Bob Mould is transformed into a crooning balladeer on "He Didn't," a song wrought with homosexual longing. Though trademark Merritt cynicism abounds ("It'll end in tears, but not for years, if you'll dance with me"), the cynicism only supplements the lovelorn despair underlying the lyric, which is by no means ironic or distanced. You may recall that Mould was heroically homophobic enough to throw chairs during the recording of "Pride," the Hüsker Dü track in which he bemoans the implicit self-absorption involved in the coming¯out process of his fellow gay people. "He Didn't," needless to say, is a departure for Mould, who is the antithesis of a crooner, and also a champion of the gender-unspecific "you" pronoun in his own songwriting.
What happened to Mould that convinced him to deliver such a song without a scream or even an insinuation of affectedness? Stephin Merritt happened. It's ingenious, and very simple. Through a string of obsequiously received, and yes, outstanding albums recorded under the guises of so many different projects that it's becoming difficult to keep track, Merritt has apparently garnered so much respect that he can convince nearly anyone to do just about anything for him.
The name of this CD is Hyacinths and Thistles, and the other 6ths CD was Wasps' Nests. Say that lispy last sentence aloud three times to yourself.

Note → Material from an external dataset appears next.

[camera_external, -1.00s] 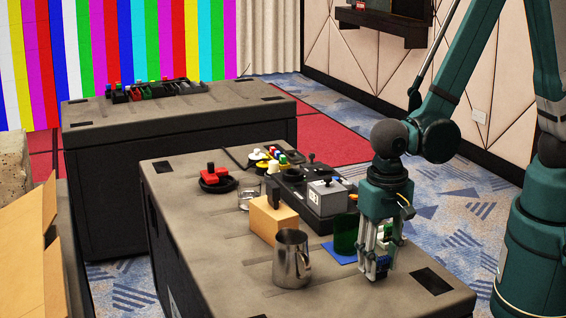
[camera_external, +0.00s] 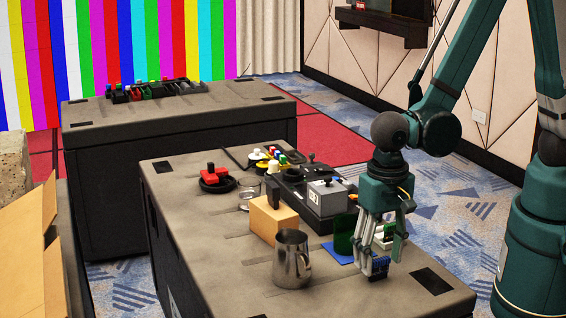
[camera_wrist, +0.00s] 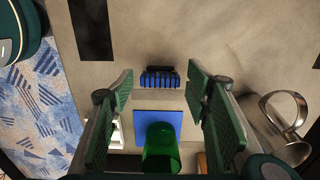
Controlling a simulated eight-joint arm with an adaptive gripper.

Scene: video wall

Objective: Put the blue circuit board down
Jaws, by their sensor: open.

It's Merritt's clever joke; understandable coming from a former copy editor at Spin, who is educated in semiotics and notoriously snide in chiding the language of interviewers as they question him. He's a bitchy gay prodigy (a tyrannical brat), who happily plays with people, likely for the sheer pleasure of getting away with it.
Such brattiness appears on track seven of the CD, a charmingly restrained number performed by Miho Hatori of Cibo Matto. I can't help but wonder why Merritt has chosen to give the only Japanese performer on the CD the lyrical refrain of "Lovely Lindy-Lou." It's funny, it really is, listening to the song, waiting for baby to miss an "L," feeling an empathic surge of pride each time she determinedly nails the chorus. It's even more amusing when she falters on the word "diamond," delivered as "dy-und," and also on "really," which comes out "ree-ree."
That said, the album sublimates the giddy listener in the process. Sally Timms gives a shiver-inducing vocal performance on "Give Me Back My Dreams," one of the album's sentimental high points ("You can take my heart, it was always yours, but give me back my dreams"). The lyric is accompanied by a circa-'80s, synth-pop performance so melodically accessible it would cohere on the next Erasure album. Odetta chimes in on "Waltzing Me All the Way Home," accompanied by a lone accordion, her thick voice a stupefying old-school warble. Gary Numan and French singer Dominique immerse themselves in campy melodrama on "The Sailor in Love with the Sea" and "Just Like a Movie Star," respectively. Katherine Whalen of Squirrel Nut Zippers joins Miho Hatori in the ranks of surprisingly understated performances, exuding a breathy "You You You You You" that sounds instantly classic. In fact, the only disappointment on the CD is the Marc Almond blunder "Volcana," in which he forgets he's no longer Soft Cell's youthful tenor, while providing ample fodder for the argument that two aging queens should never be allowed in a studio together.
Hyacinths and Thistles is a bright, star-studded example of masterful songcraft and lyrical sentiment. It's also an exercise in human tyranny.